35. Environment, Health & Safety
The Company is conscious of the importance of environmentally clean and
safe operations. The Company's policy requires conduct of operations in such a manner
so as to ensure safety of all concerned, compliances of environmental regulations and
preservation of natural resources.
36. Investor Services
Your Company will constantly endeavor to give the best possible
services to the investors. Towards this end, the following are some of the initiatives
taken by the Company:
The investor Information section of the Website of the Company
(www.allsectech.com), furnishes important financial details and other data of frequent
reference by the investors as per the Regulation 46 of SEBI (LODR) Regulations, 2015. The
Company also has a Stakeholders' Relationship Committee to address shareholders'
grievances if any and resolve them as & when they are reported. The Company has
provided an exclusive email id: investorcontact@allsectech.com for the investors to
facilitate the redressal of the queries and complaints of the investors.

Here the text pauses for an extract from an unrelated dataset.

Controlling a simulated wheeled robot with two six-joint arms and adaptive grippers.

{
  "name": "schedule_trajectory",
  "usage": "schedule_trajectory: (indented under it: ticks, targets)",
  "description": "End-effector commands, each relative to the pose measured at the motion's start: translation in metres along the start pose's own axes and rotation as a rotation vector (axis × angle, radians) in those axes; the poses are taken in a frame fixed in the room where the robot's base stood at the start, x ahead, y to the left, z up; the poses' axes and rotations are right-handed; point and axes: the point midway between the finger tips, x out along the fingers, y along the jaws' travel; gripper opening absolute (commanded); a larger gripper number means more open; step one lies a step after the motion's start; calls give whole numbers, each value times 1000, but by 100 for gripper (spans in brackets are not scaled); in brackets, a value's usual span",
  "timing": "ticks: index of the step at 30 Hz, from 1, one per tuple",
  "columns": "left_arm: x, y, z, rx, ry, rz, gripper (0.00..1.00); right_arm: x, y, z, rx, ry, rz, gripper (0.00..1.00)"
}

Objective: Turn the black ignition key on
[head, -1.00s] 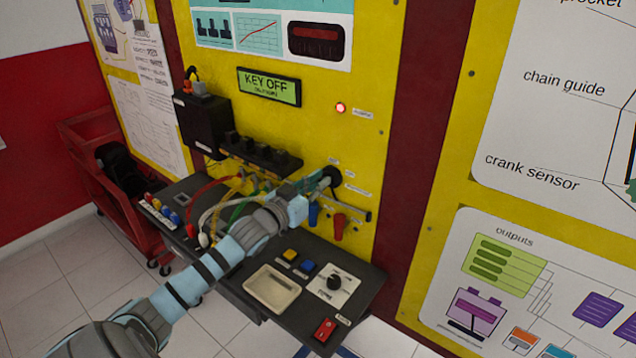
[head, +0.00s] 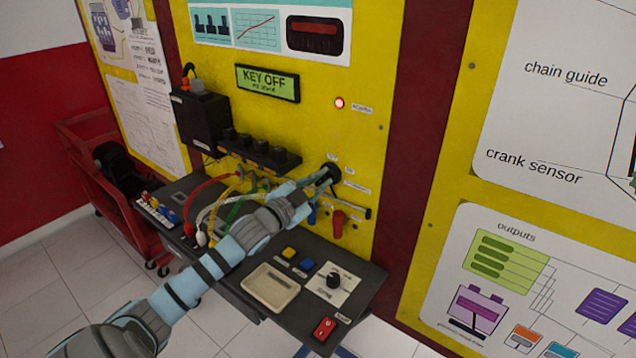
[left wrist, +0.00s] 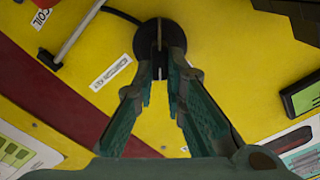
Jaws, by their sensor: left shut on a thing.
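The black ignition key and its round black switch (head: 330,171) sit on the yellow panel, right of the row of coils. In the left wrist view the round switch (left wrist: 160,40) is at the top centre, with the key between the fingertips. My left gripper (head: 318,178) reaches it from the left and is shut on the key. In the left wrist view the fingertips (left wrist: 160,62) meet the key's sides. The display (head: 268,83) reads "KEY OFF". A red lamp (head: 339,103) is lit on the panel. My right gripper is not in view.
A dark shelf (head: 222,283) juts out below, with a beige tray (head: 270,287), a knob (head: 334,281), a red switch (head: 324,329) and coloured buttons. Wires (head: 215,212) hang close to my left arm. A red cart (head: 105,170) stands left.

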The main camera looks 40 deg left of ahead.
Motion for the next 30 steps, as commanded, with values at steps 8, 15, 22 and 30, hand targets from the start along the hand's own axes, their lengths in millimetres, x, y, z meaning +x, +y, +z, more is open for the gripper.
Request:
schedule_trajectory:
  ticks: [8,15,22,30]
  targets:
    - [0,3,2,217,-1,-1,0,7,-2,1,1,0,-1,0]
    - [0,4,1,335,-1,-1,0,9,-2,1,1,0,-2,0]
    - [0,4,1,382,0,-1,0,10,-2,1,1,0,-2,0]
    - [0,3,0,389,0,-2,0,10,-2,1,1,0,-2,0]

The Company has appointed M/s. KFin Technologies Pvt Ltd as Registrars
& Share Transfer Agents for attending to issues relating to physical shares and
routine services requests.
Shareholders can also address any unresolved issues or information
requests by postal mail to - Company Secretary, Allsec Technologies Ltd, 46C, Velachery
Main Road, Velachery, Chennai 600042.
Shareholders are requested to update their email addresses with their
respective depository participants so that the Company can provide better services at all
times.
37. Acknowledgement
Your Directors wish to place on record their appreciation for the
excellent support and co-operation given by customers, shareholders, service providers and
Government Agencies.
Your Directors also record their appreciation and gratitude to
Financial Institution and Bankers for their continued support and timely assistance in
meeting the Company's resource requirements. Your Directors acknowledge the dedicated
services rendered by all the employees of the Company.